§ **Challenge**
Quote every line of the data below as it stands, omitting pictures.
---------- Recorded data
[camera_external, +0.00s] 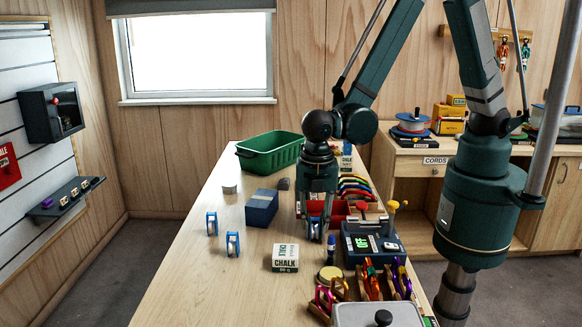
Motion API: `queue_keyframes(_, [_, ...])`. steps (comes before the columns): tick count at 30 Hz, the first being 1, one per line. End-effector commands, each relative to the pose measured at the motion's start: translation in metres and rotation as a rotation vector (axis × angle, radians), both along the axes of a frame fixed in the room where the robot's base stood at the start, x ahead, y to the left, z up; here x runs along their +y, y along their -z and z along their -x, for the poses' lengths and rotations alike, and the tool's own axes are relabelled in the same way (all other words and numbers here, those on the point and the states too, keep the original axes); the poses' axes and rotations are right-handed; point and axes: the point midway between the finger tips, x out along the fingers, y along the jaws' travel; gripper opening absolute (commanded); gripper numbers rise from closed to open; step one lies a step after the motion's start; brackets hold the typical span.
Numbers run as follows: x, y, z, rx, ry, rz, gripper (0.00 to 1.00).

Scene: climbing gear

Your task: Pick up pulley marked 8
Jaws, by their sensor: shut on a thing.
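My gripper (315,219) points down over the right part of the wooden table (185,290). It is shut on a small blue and white pulley (315,233), partly hidden by the fingers. I cannot tell whether this pulley touches the table. Two similar blue and white pulleys stand upright to the left: one farther left (211,223) and one nearer the camera (233,244). Any number on the pulleys is too small to read, so I cannot tell which is marked 8.
A dark blue box (262,207) and a chalk box (286,257) stand left of my gripper. A green crate (268,152) is at the back. Red trays (363,207), a dark scale-like device (370,243) and a rack of coloured gear crowd the right. The table's front left is clear.

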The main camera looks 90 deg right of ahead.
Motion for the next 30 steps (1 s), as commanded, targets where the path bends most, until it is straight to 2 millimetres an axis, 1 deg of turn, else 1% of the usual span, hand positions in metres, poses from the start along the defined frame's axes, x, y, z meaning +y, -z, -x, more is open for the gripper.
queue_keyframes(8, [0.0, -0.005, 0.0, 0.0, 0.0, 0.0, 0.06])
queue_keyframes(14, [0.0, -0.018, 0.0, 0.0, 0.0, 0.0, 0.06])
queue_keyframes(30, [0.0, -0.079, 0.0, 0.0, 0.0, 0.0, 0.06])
--------------------
§ **Answer to the exercise**
[camera_external, +0.00s] 
Motion API: `queue_keyframes(_, [_, ...])`. steps (comes before the columns): tick count at 30 Hz, the first being 1, one per line. End-effector commands, each relative to the pose measured at the motion's start: translation in metres and rotation as a rotation vector (axis × angle, radians), both along the axes of a frame fixed in the room where the robot's base stood at the start, x ahead, y to the left, z up; here x runs along their +y, y along their -z and z along their -x, for the poses' lengths and rotations alike, and the tool's own axes are relabelled in the same way (all other words and numbers here, those on the point and the states too, keep the original axes); the poses' axes and rotations are right-handed; point and axes: the point midway between the finger tips, x out along the fingers, y along the jaws' travel; gripper opening absolute (commanded); gripper numbers rise from closed to open; step one lies a step after the motion's start; brackets hold the typical span.
Numbers run as follows: x, y, z, rx, ry, rz, gripper (0.00 to 1.00).

Scene: climbing gear

Your task: Pick up pulley marked 8
Jaws, by their sensor: shut on a thing.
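My gripper (315,219) points down over the right part of the wooden table (185,290). It is shut on a small blue and white pulley (315,233), partly hidden by the fingers. I cannot tell whether this pulley touches the table. Two similar blue and white pulleys stand upright to the left: one farther left (211,223) and one nearer the camera (233,244). Any number on the pulleys is too small to read, so I cannot tell which is marked 8.
A dark blue box (262,207) and a chalk box (286,257) stand left of my gripper. A green crate (268,152) is at the back. Red trays (363,207), a dark scale-like device (370,243) and a rack of coloured gear crowd the right. The table's front left is clear.

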The main camera looks 90 deg right of ahead.
Motion for the next 30 steps (1 s), as commanded, targets where the path bends most, until it is straight to 2 millimetres an axis, 1 deg of turn, else 1% of the usual span, hand positions in metres, poses from the start along the defined frame's axes, x, y, z meaning +y, -z, -x, more is open for the gripper.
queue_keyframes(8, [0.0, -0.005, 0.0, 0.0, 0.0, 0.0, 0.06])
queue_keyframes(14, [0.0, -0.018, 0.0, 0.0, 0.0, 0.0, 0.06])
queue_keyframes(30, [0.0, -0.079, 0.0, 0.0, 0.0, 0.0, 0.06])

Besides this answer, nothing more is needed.